* **INFORMATION SHOWN**:

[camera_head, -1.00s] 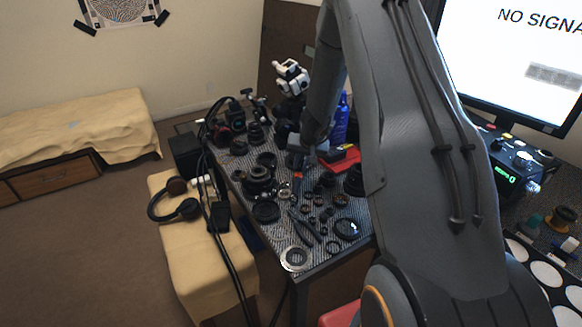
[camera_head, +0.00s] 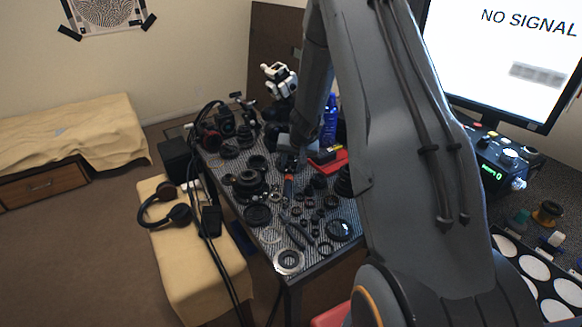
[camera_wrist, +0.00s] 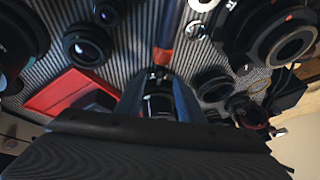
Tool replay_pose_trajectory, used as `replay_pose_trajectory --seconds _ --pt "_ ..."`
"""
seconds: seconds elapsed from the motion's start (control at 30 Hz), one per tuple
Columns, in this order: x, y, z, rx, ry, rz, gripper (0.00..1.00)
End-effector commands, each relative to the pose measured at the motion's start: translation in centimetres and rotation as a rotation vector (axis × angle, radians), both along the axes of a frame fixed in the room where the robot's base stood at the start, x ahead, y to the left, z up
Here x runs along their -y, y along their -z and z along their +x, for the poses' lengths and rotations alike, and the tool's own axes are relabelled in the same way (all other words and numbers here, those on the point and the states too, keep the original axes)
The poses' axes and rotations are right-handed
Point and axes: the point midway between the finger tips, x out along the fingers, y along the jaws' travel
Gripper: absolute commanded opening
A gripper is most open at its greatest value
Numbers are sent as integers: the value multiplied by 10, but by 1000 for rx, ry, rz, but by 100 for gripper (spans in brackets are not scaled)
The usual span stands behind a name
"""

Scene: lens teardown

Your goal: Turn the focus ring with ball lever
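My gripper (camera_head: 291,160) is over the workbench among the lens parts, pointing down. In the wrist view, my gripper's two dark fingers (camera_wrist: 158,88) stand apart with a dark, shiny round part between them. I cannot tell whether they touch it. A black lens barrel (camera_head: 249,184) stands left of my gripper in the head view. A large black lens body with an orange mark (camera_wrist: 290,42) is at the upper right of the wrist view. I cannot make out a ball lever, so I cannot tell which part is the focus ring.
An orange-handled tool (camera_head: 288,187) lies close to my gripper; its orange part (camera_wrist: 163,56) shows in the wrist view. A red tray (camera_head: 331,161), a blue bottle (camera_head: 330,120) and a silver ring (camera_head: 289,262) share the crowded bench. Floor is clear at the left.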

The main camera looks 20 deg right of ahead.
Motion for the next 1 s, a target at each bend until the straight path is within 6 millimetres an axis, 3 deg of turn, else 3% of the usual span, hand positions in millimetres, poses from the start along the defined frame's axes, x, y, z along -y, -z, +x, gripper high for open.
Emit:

* **JOB**:
Copy out each line word for word, please, skipping the images.

* **CORRECT ANSWER**:
[camera_head, -1.00s] 
[camera_head, +0.00s] 
[camera_wrist, +0.00s] 
Tool replay_pose_trajectory, used as `replay_pose_trajectory --seconds _ --pt "_ ..."`
"""
seconds: seconds elapsed from the motion's start (control at 30 Hz), one per tuple
Columns, in this order: x, y, z, rx, ry, rz, gripper (0.00..1.00)
End-effector commands, each relative to the pose measured at the motion's start: translation in centimetres and rotation as a rotation vector (axis × angle, radians), both along the axes of a frame fixed in the room where the robot's base stood at the start, x ahead, y to the left, z up
Here x runs along their -y, y along their -z and z along their +x, for the poses' lengths and rotations alike, and the tool's own axes are relabelled in the same way (all other words and numbers here, those on the point and the states too, keep the original axes)
The poses' axes and rotations are right-handed
Point and axes: the point midway between the finger tips, x out along the fingers, y along the jaws' travel
Gripper: absolute commanded opening
A gripper is most open at its greatest value
Numbers are sent as integers: the value multiplied by 10, but by 1000 for rx, ry, rz, but by 100 for gripper (spans in brackets are not scaled)
The usual span stands behind a name
"""

Scene: lens teardown

Your goal: Turn the focus ring with ball lever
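My gripper (camera_head: 291,160) is over the workbench among the lens parts, pointing down. In the wrist view, my gripper's two dark fingers (camera_wrist: 158,88) stand apart with a dark, shiny round part between them. I cannot tell whether they touch it. A black lens barrel (camera_head: 249,184) stands left of my gripper in the head view. A large black lens body with an orange mark (camera_wrist: 290,42) is at the upper right of the wrist view. I cannot make out a ball lever, so I cannot tell which part is the focus ring.
An orange-handled tool (camera_head: 288,187) lies close to my gripper; its orange part (camera_wrist: 163,56) shows in the wrist view. A red tray (camera_head: 331,161), a blue bottle (camera_head: 330,120) and a silver ring (camera_head: 289,262) share the crowded bench. Floor is clear at the left.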

The main camera looks 20 deg right of ahead.
Motion for the next 1 s, a target at each bend until the straight path is within 6 millimetres an axis, 3 deg of turn, else 3% of the usual span, hand positions in millimetres, poses from the start along the defined frame's axes, x, y, z along -y, -z, +x, gripper high for open.
Emit:

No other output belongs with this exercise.